** What you have to do **
Filter this material down to the lines that hold "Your", copying each one.

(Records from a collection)
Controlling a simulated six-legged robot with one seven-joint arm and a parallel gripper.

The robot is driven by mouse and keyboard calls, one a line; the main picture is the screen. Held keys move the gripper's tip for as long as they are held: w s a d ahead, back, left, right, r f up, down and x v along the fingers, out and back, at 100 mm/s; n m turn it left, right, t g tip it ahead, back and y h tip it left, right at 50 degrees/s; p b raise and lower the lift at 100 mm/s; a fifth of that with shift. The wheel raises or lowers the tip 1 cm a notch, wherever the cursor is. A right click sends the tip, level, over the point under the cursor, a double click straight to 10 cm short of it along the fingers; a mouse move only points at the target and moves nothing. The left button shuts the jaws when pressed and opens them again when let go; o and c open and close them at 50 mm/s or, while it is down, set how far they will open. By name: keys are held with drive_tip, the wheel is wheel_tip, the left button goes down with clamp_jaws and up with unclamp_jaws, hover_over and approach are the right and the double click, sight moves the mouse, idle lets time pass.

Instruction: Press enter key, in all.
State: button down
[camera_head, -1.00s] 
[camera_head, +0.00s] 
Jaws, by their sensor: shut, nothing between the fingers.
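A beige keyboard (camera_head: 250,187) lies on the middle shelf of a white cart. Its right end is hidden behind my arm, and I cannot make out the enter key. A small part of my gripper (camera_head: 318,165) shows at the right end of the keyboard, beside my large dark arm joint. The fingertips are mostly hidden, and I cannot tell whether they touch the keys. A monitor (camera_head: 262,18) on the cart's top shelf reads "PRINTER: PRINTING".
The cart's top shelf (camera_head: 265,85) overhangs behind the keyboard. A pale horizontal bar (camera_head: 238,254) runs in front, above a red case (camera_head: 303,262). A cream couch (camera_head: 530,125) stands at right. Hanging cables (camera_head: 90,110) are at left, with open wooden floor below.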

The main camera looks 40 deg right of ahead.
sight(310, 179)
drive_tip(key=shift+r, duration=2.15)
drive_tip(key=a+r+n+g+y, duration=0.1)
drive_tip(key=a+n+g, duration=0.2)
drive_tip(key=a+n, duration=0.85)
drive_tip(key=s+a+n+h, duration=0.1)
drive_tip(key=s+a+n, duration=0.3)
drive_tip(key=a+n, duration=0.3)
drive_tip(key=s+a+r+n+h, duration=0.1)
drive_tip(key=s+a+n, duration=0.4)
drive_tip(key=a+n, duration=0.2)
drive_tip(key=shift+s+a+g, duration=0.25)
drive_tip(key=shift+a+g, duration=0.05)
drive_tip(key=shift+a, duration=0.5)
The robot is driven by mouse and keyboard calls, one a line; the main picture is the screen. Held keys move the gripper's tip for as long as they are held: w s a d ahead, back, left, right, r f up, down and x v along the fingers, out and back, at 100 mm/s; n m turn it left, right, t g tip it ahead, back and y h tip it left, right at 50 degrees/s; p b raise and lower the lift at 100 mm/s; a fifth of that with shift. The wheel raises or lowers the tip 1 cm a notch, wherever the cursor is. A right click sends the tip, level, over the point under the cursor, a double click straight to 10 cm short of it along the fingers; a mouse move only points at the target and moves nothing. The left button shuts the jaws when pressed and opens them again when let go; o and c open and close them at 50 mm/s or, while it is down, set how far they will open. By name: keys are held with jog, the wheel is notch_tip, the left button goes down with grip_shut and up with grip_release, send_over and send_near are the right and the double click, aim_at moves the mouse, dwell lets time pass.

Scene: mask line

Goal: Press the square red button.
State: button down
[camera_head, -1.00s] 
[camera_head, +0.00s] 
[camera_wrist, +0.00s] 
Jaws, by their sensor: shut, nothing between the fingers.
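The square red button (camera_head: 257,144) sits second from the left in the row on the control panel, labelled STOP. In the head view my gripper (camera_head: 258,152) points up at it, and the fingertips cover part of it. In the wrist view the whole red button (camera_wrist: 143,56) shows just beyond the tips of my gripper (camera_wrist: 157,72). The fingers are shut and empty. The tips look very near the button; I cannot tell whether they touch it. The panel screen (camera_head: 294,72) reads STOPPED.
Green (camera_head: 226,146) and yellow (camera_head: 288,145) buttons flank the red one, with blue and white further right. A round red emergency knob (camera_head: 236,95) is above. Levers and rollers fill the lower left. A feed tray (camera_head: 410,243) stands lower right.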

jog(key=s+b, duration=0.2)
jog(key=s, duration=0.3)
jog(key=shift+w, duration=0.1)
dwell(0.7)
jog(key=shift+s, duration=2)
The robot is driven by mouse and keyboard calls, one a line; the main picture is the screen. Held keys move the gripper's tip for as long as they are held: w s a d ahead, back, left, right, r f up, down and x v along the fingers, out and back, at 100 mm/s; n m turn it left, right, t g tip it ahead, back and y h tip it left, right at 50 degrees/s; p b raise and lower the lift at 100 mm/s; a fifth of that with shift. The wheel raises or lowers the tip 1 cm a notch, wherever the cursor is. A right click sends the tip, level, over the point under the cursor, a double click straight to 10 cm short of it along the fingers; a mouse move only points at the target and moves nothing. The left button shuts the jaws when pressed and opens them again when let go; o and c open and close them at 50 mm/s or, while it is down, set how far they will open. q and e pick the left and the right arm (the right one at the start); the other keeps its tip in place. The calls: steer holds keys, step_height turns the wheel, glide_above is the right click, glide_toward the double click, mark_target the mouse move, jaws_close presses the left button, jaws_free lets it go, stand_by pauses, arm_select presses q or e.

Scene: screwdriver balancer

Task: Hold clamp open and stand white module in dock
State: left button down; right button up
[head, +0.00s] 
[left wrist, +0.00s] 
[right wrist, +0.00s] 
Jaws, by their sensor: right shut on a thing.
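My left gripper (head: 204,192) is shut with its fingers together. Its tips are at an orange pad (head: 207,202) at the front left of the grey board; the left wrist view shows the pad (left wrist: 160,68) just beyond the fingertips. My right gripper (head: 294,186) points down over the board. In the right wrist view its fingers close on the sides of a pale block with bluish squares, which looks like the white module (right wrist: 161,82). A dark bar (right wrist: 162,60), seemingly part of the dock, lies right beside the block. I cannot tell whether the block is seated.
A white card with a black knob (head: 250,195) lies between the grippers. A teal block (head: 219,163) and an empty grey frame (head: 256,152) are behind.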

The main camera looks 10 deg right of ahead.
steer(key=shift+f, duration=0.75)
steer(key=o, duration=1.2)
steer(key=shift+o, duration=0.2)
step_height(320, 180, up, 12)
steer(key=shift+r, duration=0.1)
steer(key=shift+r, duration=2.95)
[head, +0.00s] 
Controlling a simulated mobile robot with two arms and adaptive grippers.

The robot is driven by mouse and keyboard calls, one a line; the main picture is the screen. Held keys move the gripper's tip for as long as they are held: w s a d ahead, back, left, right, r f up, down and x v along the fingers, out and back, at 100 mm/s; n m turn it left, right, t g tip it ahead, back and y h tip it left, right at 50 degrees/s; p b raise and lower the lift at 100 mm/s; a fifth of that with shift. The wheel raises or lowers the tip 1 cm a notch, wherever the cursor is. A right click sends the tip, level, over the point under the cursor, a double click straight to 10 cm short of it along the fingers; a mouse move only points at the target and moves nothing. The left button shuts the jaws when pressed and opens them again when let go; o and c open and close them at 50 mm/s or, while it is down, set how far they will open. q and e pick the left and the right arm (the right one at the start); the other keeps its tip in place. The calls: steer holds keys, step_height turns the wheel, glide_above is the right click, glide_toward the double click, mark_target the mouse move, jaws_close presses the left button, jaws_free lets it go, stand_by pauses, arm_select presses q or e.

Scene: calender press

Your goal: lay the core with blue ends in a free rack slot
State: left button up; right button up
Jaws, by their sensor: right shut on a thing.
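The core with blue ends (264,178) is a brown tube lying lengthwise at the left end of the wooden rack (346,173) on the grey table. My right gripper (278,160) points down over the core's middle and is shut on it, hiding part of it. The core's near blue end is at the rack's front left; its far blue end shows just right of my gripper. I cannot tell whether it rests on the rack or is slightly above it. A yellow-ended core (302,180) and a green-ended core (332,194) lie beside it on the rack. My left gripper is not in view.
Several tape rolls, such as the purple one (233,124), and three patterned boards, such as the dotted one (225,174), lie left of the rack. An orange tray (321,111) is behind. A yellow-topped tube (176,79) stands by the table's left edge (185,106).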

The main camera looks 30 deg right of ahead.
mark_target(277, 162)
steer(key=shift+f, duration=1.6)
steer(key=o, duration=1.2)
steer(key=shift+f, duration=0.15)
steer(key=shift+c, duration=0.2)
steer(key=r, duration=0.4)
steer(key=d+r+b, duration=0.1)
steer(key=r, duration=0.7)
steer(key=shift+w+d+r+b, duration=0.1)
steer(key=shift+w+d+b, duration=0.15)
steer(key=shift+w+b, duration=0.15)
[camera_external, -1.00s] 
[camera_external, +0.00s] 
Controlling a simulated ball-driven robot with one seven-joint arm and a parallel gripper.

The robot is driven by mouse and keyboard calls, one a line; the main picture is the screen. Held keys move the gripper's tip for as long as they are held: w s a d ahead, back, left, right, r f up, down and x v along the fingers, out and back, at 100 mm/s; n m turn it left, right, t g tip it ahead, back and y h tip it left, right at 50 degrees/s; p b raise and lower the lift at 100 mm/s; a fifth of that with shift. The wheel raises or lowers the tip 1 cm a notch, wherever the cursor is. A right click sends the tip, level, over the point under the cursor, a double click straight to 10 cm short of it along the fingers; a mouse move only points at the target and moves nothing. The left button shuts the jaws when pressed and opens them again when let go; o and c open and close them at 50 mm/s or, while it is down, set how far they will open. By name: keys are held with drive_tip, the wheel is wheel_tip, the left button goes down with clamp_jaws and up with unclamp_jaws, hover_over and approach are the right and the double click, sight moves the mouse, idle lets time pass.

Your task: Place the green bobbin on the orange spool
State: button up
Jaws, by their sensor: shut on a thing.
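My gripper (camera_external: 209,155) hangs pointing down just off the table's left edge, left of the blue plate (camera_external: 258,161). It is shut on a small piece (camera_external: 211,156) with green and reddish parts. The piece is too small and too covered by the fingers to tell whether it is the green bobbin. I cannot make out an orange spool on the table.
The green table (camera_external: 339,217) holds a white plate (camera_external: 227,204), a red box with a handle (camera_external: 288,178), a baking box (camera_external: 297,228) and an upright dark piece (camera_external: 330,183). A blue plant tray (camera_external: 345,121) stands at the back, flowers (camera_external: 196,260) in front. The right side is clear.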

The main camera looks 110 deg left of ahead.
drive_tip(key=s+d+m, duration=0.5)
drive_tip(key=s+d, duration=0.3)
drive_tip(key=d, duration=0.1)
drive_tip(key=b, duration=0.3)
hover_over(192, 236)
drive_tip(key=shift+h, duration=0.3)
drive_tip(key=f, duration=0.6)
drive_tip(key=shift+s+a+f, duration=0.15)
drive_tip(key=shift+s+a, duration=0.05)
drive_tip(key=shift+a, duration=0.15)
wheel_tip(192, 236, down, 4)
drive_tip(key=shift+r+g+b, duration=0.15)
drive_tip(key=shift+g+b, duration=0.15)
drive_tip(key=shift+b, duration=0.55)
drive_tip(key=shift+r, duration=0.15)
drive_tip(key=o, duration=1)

** Task answer **
Your goal: lay the core with blue ends in a free rack slot
Your task: Place the green bobbin on the orange spool

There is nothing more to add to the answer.